*Data supplied:*
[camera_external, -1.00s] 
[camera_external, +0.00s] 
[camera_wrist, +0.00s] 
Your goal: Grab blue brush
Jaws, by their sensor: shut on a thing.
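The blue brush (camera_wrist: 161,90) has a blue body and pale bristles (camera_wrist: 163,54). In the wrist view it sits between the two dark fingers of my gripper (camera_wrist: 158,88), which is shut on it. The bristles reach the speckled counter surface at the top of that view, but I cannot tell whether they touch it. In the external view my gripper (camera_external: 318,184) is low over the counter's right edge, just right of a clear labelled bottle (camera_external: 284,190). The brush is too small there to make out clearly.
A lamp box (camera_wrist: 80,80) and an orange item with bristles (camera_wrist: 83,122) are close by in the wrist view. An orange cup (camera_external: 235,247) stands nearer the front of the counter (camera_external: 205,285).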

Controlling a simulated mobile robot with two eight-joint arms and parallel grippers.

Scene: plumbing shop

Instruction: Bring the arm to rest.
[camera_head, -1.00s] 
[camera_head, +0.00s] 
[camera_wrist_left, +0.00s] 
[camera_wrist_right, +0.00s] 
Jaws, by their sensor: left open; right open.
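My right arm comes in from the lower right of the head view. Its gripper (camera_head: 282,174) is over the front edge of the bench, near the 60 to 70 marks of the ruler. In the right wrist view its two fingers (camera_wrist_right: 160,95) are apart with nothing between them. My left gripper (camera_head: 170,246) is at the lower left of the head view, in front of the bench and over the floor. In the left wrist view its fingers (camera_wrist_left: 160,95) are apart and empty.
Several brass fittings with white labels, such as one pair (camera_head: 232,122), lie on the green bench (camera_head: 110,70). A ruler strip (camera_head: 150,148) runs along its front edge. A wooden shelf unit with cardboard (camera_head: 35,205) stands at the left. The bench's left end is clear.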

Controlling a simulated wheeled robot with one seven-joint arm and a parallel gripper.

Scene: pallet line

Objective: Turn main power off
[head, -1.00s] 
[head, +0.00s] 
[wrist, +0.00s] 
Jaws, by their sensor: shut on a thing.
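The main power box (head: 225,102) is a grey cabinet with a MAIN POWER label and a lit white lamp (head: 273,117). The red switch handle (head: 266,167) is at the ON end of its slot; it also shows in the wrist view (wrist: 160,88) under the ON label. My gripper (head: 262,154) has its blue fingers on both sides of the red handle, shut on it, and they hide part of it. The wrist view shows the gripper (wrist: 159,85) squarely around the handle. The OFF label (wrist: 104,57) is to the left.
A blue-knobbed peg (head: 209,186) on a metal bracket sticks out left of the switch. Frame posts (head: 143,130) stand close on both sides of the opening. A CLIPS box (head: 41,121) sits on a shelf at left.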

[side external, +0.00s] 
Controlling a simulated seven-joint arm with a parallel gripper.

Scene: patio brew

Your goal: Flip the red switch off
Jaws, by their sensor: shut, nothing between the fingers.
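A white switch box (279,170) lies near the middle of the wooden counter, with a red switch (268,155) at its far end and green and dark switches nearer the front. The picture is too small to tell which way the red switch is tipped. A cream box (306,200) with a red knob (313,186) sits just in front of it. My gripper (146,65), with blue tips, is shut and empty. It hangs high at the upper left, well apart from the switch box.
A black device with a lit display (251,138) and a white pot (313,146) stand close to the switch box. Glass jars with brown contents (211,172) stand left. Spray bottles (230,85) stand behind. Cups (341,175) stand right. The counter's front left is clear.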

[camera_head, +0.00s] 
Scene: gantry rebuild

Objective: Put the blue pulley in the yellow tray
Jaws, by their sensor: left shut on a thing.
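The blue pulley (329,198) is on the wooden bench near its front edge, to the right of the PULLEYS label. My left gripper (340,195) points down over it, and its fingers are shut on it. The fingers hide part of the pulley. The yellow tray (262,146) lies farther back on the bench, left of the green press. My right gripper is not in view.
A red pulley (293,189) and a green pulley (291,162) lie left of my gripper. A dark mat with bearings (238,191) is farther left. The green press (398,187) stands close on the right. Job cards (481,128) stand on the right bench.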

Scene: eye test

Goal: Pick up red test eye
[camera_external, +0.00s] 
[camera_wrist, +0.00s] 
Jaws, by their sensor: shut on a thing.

*Work instructions:*
Would you quote, exactly and only, the lines from the one containing "Scene: gantry rebuild" to the end of the entries?

*Reply to the task:*
Scene: gantry rebuild

Objective: Put the blue pulley in the yellow tray
Jaws, by their sensor: left shut on a thing.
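The blue pulley (329,198) is on the wooden bench near its front edge, to the right of the PULLEYS label. My left gripper (340,195) points down over it, and its fingers are shut on it. The fingers hide part of the pulley. The yellow tray (262,146) lies farther back on the bench, left of the green press. My right gripper is not in view.
A red pulley (293,189) and a green pulley (291,162) lie left of my gripper. A dark mat with bearings (238,191) is farther left. The green press (398,187) stands close on the right. Job cards (481,128) stand on the right bench.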

Scene: eye test

Goal: Pick up red test eye
[camera_external, +0.00s] 
[camera_wrist, +0.00s] 
Jaws, by their sensor: shut on a thing.

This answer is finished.